Mind in the Making: 10 Years of Keeping the Fire Burning in Children’s Eyes

By K.C Compton

Ellen Galinsky: Executive Function Rock Star

Not all adventurers wear rugged clothes and pith helmets; some carry laptops, notebooks and pens. But all are driven by the same impulse: They have a question and they won’t rest until they have an answer that satisfies them. “What’s over that mountain?” “Where does this river go?”

In the case for Ellen Galinsky, author of more than 100 books and reports and a self-described “research adventurer,” the driving question in 2000 was, “How do we keep the fire burning in children’s eyes?”

Some people like their adventure exploring uncharted territory, Galinsky says, but for her, research into critical societal questions is the call of the wild. Twenty years ago, she was doing field research in preparation for a study on youth and learning when she discovered that while kids from the sixth through 12th grade could talk at length about “not learning,” few could talk with much passion or insight about times when they were learning.

“I interviewed incredible groups of children representing all kinds of diversity,” Galinsky says. “Children from low-income, high-income and middle-income families, from public and private schools, charter schools, living in inner cities, suburbs, rural areas. Across the board, few of them had a real excitement about learning. There weren’t really engaged in learning.”

Knowing that babies are born learning—wanting to see, to taste, to touch, to explore their worlds—Galinsky was haunted by the question, “What happened to that fire?”

For 10 years, she and her colleagues, including award-winning filmmakers from New Screen Concepts, pursued that inquiry by interviewing and filming leading child development researchers.
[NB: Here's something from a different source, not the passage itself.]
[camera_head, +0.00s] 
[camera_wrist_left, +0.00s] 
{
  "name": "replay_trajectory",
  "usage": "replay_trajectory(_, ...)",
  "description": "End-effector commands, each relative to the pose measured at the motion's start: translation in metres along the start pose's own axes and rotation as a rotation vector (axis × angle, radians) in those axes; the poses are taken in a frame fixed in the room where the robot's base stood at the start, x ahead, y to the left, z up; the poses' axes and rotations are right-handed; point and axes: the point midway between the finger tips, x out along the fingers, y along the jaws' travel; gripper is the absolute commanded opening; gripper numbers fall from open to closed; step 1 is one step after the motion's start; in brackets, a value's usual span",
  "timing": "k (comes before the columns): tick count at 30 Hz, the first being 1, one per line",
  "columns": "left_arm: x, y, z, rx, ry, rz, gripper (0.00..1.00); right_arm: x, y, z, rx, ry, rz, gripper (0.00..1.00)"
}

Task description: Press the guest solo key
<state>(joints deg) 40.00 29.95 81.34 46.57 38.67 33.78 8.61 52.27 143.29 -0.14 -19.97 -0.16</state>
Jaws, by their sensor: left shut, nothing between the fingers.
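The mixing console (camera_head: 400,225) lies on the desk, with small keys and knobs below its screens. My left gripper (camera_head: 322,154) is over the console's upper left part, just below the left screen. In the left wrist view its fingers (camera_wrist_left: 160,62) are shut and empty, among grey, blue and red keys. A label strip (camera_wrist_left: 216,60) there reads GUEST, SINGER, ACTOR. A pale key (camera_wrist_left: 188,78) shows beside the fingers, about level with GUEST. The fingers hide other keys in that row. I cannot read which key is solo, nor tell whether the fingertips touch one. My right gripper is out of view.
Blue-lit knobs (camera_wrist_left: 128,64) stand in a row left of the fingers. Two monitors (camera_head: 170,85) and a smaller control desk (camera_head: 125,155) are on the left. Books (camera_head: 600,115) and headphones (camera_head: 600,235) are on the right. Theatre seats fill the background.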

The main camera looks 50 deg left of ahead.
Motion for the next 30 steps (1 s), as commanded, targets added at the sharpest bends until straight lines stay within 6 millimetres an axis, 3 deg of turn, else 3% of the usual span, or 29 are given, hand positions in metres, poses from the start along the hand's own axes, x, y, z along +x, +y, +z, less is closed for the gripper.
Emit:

After a few years, she began to see common threads not only in what sapped children’s engagement in learning, but also in the elements that fostered it. These findings were called by different names in different fields, but Galinsky’s training as a researcher and passion for conducting studies led her to recognize unmistakable patterns.

Out of her analysis of the work of nearly 100 researchers, she saw the importance of the “how of learning”—how a certain set of brain functions help people thrive and learn. The even better news she observed is that these brain functions (called executive functions) involve skills that can be developed and nurtured.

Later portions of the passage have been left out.